Write out, word for word, only the lines from the one containing "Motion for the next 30" through the final line of the data.

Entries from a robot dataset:
— begin —

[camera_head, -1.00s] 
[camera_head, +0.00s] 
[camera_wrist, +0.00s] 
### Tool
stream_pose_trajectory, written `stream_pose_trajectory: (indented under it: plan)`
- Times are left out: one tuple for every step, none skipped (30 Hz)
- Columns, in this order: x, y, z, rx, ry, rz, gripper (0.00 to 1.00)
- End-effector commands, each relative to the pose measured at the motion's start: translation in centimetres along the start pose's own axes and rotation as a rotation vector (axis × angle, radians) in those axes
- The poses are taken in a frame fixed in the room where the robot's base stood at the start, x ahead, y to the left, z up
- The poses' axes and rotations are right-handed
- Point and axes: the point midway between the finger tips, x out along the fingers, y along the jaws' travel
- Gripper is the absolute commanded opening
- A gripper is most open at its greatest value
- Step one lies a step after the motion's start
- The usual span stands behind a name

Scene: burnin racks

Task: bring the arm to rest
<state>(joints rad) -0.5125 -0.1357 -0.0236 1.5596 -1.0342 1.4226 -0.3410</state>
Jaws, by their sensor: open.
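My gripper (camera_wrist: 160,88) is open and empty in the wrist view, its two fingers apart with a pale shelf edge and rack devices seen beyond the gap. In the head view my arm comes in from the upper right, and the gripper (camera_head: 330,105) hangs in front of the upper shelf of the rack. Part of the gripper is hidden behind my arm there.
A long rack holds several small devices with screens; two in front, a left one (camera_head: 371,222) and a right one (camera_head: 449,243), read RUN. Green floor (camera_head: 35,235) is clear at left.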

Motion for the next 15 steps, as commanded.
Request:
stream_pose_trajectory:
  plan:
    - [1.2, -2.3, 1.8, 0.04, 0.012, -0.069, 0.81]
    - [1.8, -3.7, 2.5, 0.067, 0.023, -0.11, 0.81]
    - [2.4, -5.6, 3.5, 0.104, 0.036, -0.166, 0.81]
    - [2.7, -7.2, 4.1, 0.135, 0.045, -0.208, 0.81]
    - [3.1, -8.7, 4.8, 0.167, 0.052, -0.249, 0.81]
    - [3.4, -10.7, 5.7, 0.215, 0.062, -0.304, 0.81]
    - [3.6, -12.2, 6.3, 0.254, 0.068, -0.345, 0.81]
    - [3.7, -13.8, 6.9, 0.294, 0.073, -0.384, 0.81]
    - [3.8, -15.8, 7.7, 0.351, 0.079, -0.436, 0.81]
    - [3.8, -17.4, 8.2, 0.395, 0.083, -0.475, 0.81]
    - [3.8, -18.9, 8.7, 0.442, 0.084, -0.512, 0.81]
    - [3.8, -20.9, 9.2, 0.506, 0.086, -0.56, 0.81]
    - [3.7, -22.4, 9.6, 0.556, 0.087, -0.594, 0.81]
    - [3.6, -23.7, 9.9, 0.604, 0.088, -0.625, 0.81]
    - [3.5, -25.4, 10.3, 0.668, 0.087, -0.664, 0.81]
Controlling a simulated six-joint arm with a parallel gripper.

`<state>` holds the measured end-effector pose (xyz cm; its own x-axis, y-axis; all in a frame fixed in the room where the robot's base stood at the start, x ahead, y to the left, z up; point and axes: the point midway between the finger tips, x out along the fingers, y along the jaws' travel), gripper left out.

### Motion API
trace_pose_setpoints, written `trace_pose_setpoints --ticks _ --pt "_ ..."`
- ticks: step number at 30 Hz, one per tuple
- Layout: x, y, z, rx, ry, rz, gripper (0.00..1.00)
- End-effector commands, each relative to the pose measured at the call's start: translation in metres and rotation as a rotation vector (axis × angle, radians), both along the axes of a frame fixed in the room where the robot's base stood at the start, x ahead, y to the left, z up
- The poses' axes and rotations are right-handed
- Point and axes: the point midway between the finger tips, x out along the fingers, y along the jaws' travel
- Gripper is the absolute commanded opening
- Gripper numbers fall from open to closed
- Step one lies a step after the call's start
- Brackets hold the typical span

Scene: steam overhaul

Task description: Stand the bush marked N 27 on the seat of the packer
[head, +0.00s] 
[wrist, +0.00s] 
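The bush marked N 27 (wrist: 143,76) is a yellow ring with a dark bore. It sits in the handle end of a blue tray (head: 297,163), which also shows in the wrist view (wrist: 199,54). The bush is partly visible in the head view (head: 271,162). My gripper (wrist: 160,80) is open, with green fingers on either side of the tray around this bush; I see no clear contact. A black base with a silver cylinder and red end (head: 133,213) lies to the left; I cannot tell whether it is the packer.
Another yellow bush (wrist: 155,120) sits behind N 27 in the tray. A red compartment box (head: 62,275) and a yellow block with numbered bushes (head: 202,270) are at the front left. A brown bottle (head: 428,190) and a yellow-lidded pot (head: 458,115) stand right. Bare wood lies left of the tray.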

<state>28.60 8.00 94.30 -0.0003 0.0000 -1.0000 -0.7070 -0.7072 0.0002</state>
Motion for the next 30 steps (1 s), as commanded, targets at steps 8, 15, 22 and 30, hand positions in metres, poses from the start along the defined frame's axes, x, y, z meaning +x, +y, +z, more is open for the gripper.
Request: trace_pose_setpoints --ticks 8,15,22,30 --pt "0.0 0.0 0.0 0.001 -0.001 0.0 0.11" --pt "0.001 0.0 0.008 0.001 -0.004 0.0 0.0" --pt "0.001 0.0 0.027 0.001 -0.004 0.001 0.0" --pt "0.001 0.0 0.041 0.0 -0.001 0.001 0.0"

— end —

◆ **Completed task**:
Motion for the next 30 steps (1 s), as commanded, targets at steps 8, 15, 22 and 30, hand positions in metres, poses from the start along the defined frame's axes, x, y, z meaning +x, +y, +z, more is open for the gripper.
Request: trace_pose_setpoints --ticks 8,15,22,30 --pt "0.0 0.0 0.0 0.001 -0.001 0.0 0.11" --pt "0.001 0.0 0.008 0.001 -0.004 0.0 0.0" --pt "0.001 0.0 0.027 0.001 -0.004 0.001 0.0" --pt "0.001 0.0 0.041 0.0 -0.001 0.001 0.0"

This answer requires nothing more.